Replication Techniques Satisfying Sequential Consistency
- • Two main techniques
- Primary Backup
- Active Replication
System Model
- Processes are either clients or replicas
- Clients and replicas exchange messages through point‐to‐point links
- Processes can crash
Passive Replication: Primary Backup
-
Primary
- Receives invocations from clients and sends back the answers (clint talks always to primary)
-
Backup
- Interacts with the primary
- Is used to replace the primary when it crashes
Primary Backup Scenario
Guarantee sequential consistency: Order in which the primary receives clients’ invocations define the order of the operation on the data item(s).
data:image/s3,"s3://crabby-images/355df/355df893f09687b5c73fb79114c1d1989add66ff" alt=""

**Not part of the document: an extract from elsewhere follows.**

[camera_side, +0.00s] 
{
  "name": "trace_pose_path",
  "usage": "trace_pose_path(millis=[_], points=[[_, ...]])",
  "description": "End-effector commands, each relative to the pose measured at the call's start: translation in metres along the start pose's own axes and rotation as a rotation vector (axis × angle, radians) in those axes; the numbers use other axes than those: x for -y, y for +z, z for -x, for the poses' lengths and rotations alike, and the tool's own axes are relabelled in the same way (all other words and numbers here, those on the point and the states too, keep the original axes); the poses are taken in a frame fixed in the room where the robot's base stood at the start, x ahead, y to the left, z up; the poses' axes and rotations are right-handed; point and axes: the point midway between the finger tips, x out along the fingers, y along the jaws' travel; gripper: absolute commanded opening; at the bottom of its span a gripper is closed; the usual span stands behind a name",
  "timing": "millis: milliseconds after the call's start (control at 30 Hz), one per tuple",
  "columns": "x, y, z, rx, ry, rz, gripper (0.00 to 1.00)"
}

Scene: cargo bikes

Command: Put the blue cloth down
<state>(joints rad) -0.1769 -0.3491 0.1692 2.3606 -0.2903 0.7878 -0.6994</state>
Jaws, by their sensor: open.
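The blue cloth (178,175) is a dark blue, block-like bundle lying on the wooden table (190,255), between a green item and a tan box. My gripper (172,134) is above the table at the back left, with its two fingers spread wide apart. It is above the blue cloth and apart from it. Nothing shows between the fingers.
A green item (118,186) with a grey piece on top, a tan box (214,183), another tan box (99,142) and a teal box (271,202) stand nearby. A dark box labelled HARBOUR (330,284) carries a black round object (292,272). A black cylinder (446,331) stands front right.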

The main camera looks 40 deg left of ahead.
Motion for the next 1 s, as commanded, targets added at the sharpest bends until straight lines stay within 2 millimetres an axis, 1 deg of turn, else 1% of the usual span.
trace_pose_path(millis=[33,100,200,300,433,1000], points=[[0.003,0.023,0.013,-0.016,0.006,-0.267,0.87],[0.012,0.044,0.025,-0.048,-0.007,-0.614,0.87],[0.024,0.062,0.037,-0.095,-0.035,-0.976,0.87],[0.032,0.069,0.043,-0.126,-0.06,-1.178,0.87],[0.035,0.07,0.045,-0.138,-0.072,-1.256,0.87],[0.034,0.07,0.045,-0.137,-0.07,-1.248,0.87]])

Primary Backup: Presence of Crash
-
Three scenarios
- Primary fails after the client receives the answer -> continue
- Primary fails before sending update messages -> details needed
- Primary fails after sending update messages and before receiving all the ACK messages –> leader election
- In all cases, a new primary is elected from among the backups
Primary fails after the client receives the answer
- Nothing bad happens since the client has already received the response
- A new primary is elected
data:image/s3,"s3://crabby-images/cf8b1/cf8b1c343601c6911cc2e3241bb5d6311580a31e" alt=""
Primary fails before sending update messages
- Client does not get an answer and resends the requests after a timeout
- The newly elected primary will handle the request as new
data:image/s3,"s3://crabby-images/e73f0/e73f00ad040c9a867372c6795ddd48ef722d47b5" alt=""

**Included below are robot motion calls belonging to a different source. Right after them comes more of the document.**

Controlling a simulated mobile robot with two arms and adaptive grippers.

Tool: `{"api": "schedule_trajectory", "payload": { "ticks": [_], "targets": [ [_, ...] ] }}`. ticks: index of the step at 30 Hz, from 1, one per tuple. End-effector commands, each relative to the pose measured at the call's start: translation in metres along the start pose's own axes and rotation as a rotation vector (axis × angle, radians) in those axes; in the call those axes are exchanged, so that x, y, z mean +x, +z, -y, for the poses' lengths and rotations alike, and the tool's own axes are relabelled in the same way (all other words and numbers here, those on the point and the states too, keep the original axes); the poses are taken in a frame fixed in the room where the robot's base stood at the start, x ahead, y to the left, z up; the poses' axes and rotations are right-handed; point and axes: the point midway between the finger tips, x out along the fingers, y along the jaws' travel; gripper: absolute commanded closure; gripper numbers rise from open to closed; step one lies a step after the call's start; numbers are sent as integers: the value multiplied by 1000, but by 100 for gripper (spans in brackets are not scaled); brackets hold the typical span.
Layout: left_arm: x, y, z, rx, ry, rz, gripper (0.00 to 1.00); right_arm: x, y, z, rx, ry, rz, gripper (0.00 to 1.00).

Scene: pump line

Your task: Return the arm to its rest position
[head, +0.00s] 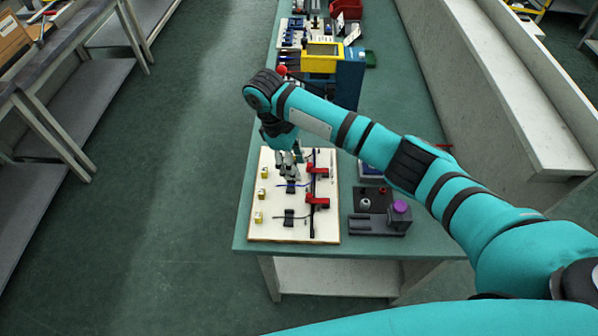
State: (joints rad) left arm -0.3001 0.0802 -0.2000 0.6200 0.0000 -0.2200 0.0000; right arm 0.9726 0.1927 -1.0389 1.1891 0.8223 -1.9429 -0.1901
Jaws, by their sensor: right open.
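My right arm (340,125) reaches in from the right, over the green bench, and bends down at its wrist. My right gripper (290,176) points down over the white board (262,222), close to a dark block in the board's middle. The gripper is open, and I see nothing held in it. Whether its fingertips touch the block is too small to tell. My left gripper is not in view.
The board carries yellow fittings (258,217), red clamps (317,202) and dark blocks (289,217). A grey fixture with a purple knob (400,207) stands right of it. A yellow and blue machine (348,75) stands behind. The floor (130,220) to the left is clear.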

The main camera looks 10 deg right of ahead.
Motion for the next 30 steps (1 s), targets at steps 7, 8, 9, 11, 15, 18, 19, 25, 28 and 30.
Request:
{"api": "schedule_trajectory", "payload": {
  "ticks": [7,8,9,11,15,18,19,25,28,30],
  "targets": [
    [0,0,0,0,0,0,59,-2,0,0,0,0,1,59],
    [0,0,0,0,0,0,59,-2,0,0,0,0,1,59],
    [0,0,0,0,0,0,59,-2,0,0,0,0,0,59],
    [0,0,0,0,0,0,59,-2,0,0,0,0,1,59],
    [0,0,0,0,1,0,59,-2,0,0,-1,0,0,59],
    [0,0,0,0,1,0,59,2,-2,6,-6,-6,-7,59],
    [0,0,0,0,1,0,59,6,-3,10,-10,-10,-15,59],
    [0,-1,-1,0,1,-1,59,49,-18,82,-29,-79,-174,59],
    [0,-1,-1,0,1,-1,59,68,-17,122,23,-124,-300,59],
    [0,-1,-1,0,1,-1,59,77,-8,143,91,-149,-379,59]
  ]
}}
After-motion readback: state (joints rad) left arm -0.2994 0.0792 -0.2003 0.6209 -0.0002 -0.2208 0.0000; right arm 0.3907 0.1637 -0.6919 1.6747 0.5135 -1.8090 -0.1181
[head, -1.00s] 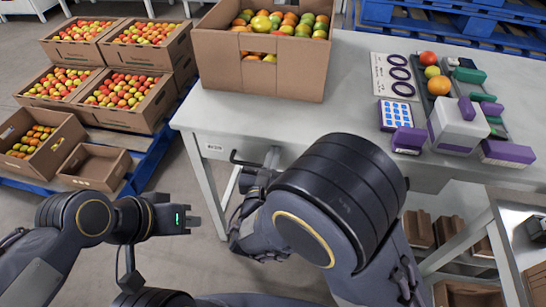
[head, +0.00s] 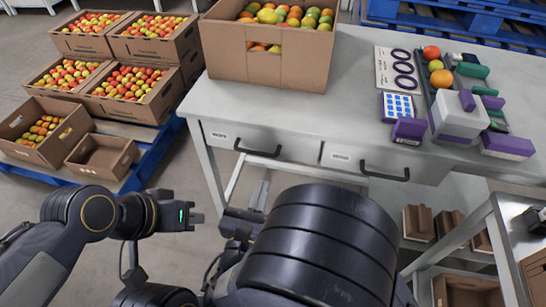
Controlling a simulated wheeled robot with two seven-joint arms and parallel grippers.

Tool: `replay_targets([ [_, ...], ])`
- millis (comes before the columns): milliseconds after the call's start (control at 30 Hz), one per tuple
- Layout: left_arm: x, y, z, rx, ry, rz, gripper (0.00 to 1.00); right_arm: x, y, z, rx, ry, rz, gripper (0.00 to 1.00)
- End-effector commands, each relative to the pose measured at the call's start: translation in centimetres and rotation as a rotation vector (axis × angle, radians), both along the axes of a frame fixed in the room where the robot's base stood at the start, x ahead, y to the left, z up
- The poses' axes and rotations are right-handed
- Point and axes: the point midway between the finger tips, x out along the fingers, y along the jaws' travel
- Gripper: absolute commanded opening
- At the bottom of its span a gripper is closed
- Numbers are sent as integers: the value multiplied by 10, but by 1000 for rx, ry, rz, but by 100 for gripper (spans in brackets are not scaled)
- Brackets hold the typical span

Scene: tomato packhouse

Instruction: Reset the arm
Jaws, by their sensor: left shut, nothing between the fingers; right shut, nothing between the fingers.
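My left gripper (head: 197,218) is at the end of the left arm, low in the head view, over the floor in front of the table. It is shut and empty, with a small green light on its housing. My right gripper (head: 259,194) is just to its right, below the table's front edge, pointing away from me. It is shut and holds nothing. The large dark links of my right arm fill the lower middle and hide part of the floor and the table's underside.
A grey table (head: 290,112) with two drawers (head: 247,141) stands ahead. It bears a cardboard box of tomatoes (head: 265,62), a sizing card (head: 384,66) and a purple-and-white device (head: 459,118). Crates of tomatoes stand on a blue pallet (head: 150,160) at left. A metal shelf (head: 472,222) stands at right.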

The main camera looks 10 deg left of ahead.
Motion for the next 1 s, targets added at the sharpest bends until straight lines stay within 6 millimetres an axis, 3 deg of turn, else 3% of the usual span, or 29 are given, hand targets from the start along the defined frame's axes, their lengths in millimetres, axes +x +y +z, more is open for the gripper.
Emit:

Primary fails after sending update messages and before receiving all ACK messages
- When a primary fails, a new primary is elected by the backup replicas
- Client does not get an answer and resends the requests after a timeout
- Since the new primary has already processed the update message, it immediately sends the response to the client without further action (we need a log file for processed requests)
data:image/s3,"s3://crabby-images/5cf4f/5cf4f5d162b7af73f38101787347fb8e3a8768e4" alt=""
Active Replication
- There is no coordinator, all replicas play the same role
- Each replica is deterministic: If all replicas start from the same state and receive the same input, they will produce the same output
- As a matter of fact, clients will receive the same response, one from each replica
data:image/s3,"s3://crabby-images/db992/db992900eba3b8ffb042cf91514faa88c2d04c27" alt=""
Gossip Architecture
- Gossip architecture aims at achieving high availability
- Does not offer strong consistencies guarantees such as sequential consistency
- Updates are propagated in a lazy fashion
- Response received by a client from a replica to its query should not be older than the last response that the client had received from any replicas
- Client and replicas are separate processes
- Replicas periodically exchange ‘gossip’ messages to convey updates to other replicas
- Front end (or client directly) communicates with an individual replica, but it may interact with other replicas, e.g., to tolerate failures
data:image/s3,"s3://crabby-images/22bf0/22bf0b72c4bce9991b5dc4ff4c5ee62f8afc7880" alt=""
Message Types in Gossip Architecture
- Query message: A message from a client to its closet replica to determine the state of the system
- Update message: A message from a client to the closest replica to update the state of the system
- Gossip message: This message contains some updates that a replica thinks that some other replica might not have received (send to a number of other replicas)